**Do this:** Set down each line of the material that follows, exactly, with no pictures.

**Data shown:**

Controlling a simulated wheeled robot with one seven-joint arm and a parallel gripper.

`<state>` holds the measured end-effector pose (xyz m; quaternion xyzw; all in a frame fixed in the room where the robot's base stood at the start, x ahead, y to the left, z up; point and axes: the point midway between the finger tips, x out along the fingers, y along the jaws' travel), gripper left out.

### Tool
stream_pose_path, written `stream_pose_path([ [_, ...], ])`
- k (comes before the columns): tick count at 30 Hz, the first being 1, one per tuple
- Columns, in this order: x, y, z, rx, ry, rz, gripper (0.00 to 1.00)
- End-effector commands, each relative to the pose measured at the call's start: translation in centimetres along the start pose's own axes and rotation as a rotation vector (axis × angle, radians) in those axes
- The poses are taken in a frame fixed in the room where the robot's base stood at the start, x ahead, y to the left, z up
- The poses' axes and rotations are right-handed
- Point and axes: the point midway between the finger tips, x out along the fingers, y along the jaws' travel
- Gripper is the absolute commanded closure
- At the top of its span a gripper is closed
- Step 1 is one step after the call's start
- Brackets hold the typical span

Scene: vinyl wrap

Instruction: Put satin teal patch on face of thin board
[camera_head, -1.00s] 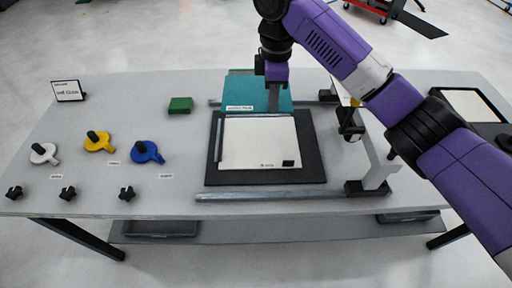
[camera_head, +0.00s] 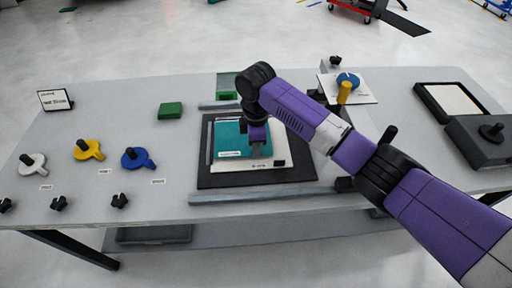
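The teal patch (camera_head: 229,137) lies over the upper left part of the white thin board (camera_head: 270,162), with a pale label strip along its front edge. Whether it lies fully flat cannot be told. The board rests on a black mat (camera_head: 300,176), and its front strip with a small black square shows. My gripper (camera_head: 257,153) points down at the right part of the patch, seen edge-on. Its fingers overlap the patch in view, and whether they pinch it or are apart cannot be told. My arm hides the board's upper right.
Grey bars lie behind and in front of the mat, the front bar (camera_head: 260,196) being long. A green block (camera_head: 172,110) and white, yellow and blue knobbed discs (camera_head: 137,158) stand left. A dark grey box (camera_head: 485,139) stands right. A green piece (camera_head: 228,84) lies behind.

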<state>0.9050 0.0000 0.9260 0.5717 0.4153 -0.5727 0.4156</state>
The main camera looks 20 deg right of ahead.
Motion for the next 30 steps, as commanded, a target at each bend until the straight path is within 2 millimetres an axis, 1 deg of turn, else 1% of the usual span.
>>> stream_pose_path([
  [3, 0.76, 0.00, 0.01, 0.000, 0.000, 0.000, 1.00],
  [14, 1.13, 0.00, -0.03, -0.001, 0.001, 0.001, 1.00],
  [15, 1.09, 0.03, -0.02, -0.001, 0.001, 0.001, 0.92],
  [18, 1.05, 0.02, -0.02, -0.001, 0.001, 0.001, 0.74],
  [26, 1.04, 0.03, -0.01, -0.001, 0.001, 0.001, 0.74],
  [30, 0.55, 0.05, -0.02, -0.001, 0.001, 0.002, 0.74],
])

**Solution for this task:**
Controlling a simulated wheeled robot with one seven-joint arm and a parallel gripper.

`<state>` holds the measured end-effector pose (xyz m; quaternion xyzw; all in a frame fixed in the room where the robot's base stood at the start, x ahead, y to the left, z up; point and axes: the point midway between the finger tips, x out along the fingers, y along the jaws' travel), gripper left out.

### Tool
stream_pose_path, written `stream_pose_path([ [_, ...], ])`
- k (comes before the columns): tick count at 30 Hz, the first being 1, one per tuple
- Columns, in this order: x, y, z, rx, ry, rz, gripper (0.00 to 1.00)
- End-effector commands, each relative to the pose measured at the call's start: translation in centimetres along the start pose's own axes and rotation as a rotation vector (axis × angle, radians) in those axes
- The poses are taken in a frame fixed in the room where the robot's base stood at the start, x ahead, y to the left, z up
- The poses' axes and rotations are right-handed
- Point and axes: the point midway between the finger tips, x out along the fingers, y along the jaws' travel
- Gripper is the absolute commanded closure
- At the top of its span a gripper is closed
- Step 1 is one step after the call's start
- Brackets hold the typical span

Scene: vinyl wrap

Instruction: Put satin teal patch on face of thin board
[camera_head, -1.00s] 
[camera_head, +0.00s] 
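The teal patch (camera_head: 229,137) lies over the upper left part of the white thin board (camera_head: 270,162), with a pale label strip along its front edge. Whether it lies fully flat cannot be told. The board rests on a black mat (camera_head: 300,176), and its front strip with a small black square shows. My gripper (camera_head: 257,153) points down at the right part of the patch, seen edge-on. Its fingers overlap the patch in view, and whether they pinch it or are apart cannot be told. My arm hides the board's upper right.
Grey bars lie behind and in front of the mat, the front bar (camera_head: 260,196) being long. A green block (camera_head: 172,110) and white, yellow and blue knobbed discs (camera_head: 137,158) stand left. A dark grey box (camera_head: 485,139) stands right. A green piece (camera_head: 228,84) lies behind.

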<state>0.9050 0.0000 0.9260 0.5717 0.4153 -0.5727 0.4156</state>
The main camera looks 20 deg right of ahead.
Motion for the next 30 steps, as commanded, a target at each bend until the straight path is within 2 millimetres an axis, 1 deg of turn, else 1% of the usual span.
>>> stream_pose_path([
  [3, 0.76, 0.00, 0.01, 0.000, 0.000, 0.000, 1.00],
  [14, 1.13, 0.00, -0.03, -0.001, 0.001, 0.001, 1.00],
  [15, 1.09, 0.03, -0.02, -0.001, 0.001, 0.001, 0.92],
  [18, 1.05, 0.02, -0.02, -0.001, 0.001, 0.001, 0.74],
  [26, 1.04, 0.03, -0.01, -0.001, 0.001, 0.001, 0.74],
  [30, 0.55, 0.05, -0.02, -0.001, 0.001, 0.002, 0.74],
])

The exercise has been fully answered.